To understand the future strategy of the company, we met with Umesh Revankar, MD & CEO, STFC. He explained how the company has managed to benefit from its strategy to serve the underserved and what kept the company ahead of its peers, and spelled out a few of the planned strategies going ahead.

Understanding The Business

STFC is one of the leading non-banking financial companies (NBFCs), and has approximately 25 per cent of market share in the pre-owned and around six per cent market share in new truck financing. The company is strategically present in high yield pre-owned commercial vehicle financing. Here lies the answer to why it has been able to sustain its growth rate despite auto companies witnessing tough times on account of slower volume growth.

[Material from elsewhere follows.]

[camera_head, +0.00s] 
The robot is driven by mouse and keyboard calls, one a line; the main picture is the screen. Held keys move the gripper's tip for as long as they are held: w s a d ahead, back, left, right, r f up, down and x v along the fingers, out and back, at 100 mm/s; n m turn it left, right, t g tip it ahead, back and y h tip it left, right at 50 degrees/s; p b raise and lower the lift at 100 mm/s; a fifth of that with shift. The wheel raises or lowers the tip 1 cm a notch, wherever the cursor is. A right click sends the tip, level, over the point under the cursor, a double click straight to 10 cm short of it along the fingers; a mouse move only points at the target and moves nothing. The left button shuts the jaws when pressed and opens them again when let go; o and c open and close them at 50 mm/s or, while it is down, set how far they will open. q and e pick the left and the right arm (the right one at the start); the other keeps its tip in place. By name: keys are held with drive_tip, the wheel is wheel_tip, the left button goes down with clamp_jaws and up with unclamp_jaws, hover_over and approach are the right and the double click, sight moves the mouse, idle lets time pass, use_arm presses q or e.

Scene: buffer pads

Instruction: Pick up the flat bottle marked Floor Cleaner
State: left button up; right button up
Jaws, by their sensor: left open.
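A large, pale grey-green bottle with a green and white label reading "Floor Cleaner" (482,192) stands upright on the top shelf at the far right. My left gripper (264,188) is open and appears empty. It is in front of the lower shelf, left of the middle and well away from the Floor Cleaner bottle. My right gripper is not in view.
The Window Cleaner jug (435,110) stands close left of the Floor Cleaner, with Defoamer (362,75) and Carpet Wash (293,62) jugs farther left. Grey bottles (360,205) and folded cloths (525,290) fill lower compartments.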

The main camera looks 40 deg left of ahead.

In this regard, Revankar states that, “We are present in a niche segment of financing used commercial vehicles, where not many peers are present. And there are many challenges for organised players to enter this segment”. While this has definitely provided STFC with an edge over others, what has helped the company in driving growth is its ability to scale the business higher. To quantify this, its assets under management (AUM) stand at Rs 53781 crore as on September 30, 2013 from Rs 23320 crore in FY09, which makes for a four-year CAGR of around 20.81 per cent.

While the AUM has witnessed strong growth, the company has also been able to contain its NPAs. Over the past one year, where most of the delinquencies occurred for most of the NBFCs, STFC has managed to reduce its Net NPAs to just 0.70 per cent from the levels of 0.80 per cent in FY13.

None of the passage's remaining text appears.